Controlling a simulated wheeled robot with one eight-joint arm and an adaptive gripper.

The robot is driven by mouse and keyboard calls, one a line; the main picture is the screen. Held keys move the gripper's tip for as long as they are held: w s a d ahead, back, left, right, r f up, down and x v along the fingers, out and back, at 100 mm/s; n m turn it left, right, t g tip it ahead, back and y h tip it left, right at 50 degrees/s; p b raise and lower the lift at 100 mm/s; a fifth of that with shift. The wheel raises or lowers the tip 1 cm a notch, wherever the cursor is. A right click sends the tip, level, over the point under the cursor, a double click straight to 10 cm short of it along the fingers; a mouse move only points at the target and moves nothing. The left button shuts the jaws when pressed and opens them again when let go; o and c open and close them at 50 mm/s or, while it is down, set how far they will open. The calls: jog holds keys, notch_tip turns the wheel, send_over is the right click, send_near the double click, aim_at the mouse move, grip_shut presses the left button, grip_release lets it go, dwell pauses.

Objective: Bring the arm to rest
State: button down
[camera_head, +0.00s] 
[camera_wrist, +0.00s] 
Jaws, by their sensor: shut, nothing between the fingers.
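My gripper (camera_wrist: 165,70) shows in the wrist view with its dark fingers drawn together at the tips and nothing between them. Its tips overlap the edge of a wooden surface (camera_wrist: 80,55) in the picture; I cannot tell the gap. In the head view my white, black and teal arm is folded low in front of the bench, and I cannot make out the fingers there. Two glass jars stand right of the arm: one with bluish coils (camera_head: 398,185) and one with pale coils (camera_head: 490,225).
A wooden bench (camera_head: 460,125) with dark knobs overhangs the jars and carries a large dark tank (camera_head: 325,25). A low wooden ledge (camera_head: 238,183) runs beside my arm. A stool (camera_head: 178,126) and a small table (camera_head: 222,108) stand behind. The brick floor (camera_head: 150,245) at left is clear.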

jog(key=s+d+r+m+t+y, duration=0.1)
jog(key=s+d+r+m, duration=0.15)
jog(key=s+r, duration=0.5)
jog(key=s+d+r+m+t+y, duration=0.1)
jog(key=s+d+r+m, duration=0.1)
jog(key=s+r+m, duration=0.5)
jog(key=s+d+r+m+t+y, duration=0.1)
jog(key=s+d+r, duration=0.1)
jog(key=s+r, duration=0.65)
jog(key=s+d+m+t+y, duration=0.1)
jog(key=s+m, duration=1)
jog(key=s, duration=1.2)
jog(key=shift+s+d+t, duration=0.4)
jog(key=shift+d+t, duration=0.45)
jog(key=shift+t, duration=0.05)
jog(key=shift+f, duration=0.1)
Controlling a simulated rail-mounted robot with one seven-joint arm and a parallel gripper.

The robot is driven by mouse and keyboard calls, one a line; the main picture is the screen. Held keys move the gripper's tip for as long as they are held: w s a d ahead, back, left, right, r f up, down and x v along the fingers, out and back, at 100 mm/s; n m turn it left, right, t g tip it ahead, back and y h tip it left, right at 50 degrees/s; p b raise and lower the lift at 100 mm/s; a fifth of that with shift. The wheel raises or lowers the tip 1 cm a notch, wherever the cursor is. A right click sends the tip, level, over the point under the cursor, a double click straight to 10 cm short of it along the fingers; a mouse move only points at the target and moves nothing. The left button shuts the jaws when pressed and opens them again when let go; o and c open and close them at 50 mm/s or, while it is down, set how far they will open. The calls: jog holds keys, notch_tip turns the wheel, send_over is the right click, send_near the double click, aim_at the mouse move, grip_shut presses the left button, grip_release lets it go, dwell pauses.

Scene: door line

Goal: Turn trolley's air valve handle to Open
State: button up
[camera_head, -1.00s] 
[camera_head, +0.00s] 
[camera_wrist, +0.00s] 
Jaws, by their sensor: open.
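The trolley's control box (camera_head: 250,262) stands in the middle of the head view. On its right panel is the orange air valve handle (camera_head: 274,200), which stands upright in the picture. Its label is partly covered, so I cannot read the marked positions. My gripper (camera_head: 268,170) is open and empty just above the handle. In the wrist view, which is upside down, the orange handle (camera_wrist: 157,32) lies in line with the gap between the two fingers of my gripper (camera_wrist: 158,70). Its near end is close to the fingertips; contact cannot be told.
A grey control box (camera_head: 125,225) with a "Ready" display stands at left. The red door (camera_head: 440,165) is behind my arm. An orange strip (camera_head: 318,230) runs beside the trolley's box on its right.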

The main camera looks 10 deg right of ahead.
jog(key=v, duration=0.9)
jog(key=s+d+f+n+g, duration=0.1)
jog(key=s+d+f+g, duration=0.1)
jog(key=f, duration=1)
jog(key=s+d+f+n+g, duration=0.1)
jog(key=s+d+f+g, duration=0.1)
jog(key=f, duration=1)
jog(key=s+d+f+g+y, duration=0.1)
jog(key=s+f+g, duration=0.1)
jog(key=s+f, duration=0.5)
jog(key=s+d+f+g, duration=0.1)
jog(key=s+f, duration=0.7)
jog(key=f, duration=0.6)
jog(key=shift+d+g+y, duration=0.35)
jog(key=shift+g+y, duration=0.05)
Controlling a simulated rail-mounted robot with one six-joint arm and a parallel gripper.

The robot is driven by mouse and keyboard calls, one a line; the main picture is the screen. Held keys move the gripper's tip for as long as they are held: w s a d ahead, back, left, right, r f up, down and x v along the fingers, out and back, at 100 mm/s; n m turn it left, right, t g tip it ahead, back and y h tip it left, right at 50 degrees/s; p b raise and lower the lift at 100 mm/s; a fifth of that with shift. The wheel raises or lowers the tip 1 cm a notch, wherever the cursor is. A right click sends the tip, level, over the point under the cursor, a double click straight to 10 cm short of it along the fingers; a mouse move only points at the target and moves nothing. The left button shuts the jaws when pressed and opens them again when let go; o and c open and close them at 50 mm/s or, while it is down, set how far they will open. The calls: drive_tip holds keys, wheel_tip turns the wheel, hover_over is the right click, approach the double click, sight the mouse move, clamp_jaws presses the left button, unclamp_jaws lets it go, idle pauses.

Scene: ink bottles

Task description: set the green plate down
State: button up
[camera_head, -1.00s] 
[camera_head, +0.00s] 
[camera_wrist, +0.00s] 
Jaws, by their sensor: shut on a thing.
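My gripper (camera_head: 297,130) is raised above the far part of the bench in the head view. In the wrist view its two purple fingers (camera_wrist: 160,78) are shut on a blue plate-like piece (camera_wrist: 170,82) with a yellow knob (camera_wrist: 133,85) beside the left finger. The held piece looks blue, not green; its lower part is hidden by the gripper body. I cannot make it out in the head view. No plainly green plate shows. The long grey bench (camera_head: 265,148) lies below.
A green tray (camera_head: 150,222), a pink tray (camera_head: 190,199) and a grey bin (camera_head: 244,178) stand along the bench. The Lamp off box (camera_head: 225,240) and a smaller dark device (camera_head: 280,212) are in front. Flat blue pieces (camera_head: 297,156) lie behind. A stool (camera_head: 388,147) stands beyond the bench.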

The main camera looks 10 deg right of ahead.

__________________________________________________

- Challenge:
Identify the lines above that contain the word "rail", then copy them.

- Solved exercise:
Controlling a simulated rail-mounted robot with one seven-joint arm and a parallel gripper.
Controlling a simulated rail-mounted robot with one six-joint arm and a parallel gripper.

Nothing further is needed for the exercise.